### Given problem
Write out only the lines from the line that holds "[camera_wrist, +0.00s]" to the end of the listing below, inclusive, with the pictures omitted.

### Raw data
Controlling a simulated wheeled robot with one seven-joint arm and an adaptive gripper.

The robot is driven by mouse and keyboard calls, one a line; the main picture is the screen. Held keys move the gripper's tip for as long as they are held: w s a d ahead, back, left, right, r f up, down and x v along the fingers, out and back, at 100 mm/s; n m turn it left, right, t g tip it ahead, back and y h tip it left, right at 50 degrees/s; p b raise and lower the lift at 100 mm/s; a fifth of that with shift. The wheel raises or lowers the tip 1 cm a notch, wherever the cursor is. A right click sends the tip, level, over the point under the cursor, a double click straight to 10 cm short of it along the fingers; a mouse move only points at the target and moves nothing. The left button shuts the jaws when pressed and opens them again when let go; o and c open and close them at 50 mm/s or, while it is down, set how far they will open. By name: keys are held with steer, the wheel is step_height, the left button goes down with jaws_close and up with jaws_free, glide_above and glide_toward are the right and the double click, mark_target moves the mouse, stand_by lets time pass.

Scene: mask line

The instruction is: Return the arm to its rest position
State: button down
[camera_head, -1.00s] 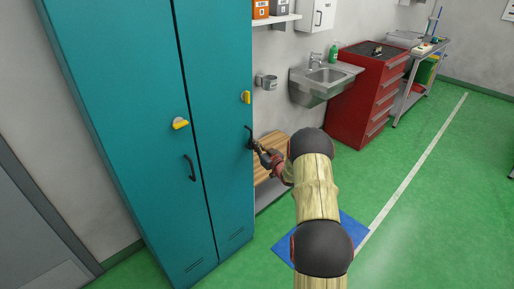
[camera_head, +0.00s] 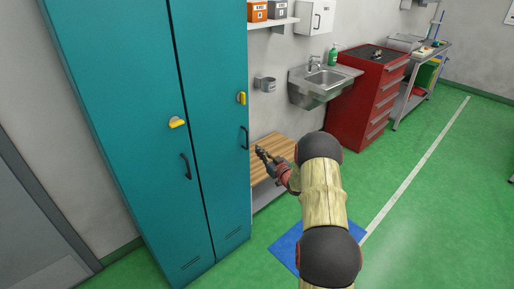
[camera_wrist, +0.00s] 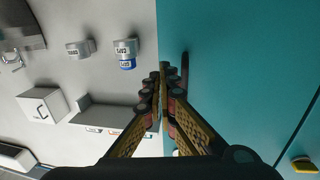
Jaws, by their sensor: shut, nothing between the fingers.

### Reply
[camera_wrist, +0.00s] 
Jaws, by their sensor: shut, nothing between the fingers.

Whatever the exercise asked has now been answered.